- [Exercise objective] Copy each line of the material below that includes the string "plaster".

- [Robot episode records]
------------------------------------------------------------------------

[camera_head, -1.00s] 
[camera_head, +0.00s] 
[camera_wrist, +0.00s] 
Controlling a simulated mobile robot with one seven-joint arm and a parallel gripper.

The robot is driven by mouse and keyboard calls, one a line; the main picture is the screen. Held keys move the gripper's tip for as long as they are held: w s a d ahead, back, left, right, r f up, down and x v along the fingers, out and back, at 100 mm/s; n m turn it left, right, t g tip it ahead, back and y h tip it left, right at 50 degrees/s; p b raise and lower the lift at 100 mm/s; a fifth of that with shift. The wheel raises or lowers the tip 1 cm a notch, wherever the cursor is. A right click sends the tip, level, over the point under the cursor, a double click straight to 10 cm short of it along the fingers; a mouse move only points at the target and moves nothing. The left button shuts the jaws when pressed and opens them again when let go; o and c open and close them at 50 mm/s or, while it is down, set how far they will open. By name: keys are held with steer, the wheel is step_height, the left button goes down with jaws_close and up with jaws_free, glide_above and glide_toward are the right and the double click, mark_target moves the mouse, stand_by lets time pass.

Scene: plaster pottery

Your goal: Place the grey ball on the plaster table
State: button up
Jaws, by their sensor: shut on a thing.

------------------------------------------------------------------------

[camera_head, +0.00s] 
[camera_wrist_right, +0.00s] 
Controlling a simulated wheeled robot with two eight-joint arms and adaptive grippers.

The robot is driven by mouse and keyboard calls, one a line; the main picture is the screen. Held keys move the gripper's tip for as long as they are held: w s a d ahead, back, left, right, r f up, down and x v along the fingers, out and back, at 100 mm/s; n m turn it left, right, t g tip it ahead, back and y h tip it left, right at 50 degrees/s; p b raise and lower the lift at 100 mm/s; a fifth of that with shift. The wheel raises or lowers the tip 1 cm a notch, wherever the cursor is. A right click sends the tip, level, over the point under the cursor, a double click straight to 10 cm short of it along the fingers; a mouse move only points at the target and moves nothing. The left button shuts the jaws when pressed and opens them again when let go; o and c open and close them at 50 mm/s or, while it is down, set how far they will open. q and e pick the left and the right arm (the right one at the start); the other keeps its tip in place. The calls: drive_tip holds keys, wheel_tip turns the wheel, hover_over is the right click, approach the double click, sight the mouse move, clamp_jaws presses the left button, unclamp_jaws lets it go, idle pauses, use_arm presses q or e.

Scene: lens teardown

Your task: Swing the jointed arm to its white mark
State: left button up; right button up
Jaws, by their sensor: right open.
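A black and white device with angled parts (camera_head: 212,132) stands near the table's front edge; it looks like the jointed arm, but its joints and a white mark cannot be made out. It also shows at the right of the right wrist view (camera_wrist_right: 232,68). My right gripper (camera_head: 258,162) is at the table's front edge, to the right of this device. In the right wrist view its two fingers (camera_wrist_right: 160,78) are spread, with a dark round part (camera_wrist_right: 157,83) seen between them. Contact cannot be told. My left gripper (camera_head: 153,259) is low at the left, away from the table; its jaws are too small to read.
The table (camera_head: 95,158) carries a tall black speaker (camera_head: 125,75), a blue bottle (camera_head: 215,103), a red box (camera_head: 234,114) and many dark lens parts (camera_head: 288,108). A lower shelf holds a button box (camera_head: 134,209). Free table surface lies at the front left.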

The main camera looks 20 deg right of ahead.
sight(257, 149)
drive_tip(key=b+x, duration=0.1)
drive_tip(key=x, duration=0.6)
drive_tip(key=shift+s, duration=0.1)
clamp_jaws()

------------------------------------------------------------------------

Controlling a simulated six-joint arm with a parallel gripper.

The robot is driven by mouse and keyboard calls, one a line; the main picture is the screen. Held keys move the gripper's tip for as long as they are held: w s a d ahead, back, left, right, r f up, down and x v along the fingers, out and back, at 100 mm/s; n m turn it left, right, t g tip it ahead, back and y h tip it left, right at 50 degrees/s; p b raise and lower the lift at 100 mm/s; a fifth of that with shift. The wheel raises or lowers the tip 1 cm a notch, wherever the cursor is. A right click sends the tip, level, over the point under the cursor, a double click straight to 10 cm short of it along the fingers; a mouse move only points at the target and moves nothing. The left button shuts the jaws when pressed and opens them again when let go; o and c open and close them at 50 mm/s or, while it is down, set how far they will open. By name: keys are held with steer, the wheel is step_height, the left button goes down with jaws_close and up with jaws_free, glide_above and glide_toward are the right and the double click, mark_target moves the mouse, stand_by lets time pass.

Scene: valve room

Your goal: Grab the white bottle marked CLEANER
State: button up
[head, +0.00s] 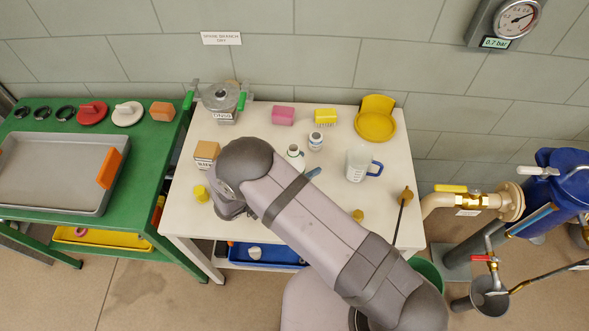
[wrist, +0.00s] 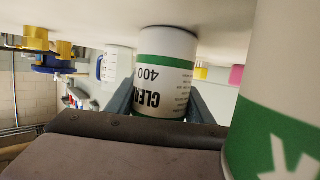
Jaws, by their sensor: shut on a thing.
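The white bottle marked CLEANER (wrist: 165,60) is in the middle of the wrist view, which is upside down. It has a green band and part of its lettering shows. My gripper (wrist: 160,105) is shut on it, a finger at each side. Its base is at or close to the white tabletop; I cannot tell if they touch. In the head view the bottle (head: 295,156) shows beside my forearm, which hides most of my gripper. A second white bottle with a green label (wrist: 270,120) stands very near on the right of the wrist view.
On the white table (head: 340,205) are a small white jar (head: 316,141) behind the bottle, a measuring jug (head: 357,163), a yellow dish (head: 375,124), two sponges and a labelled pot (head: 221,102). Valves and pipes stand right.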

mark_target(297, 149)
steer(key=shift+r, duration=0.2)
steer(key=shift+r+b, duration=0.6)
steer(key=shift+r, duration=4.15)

------------------------------------------------------------------------

- [Result of this exercise]
Scene: plaster pottery
Your goal: Place the grey ball on the plaster table

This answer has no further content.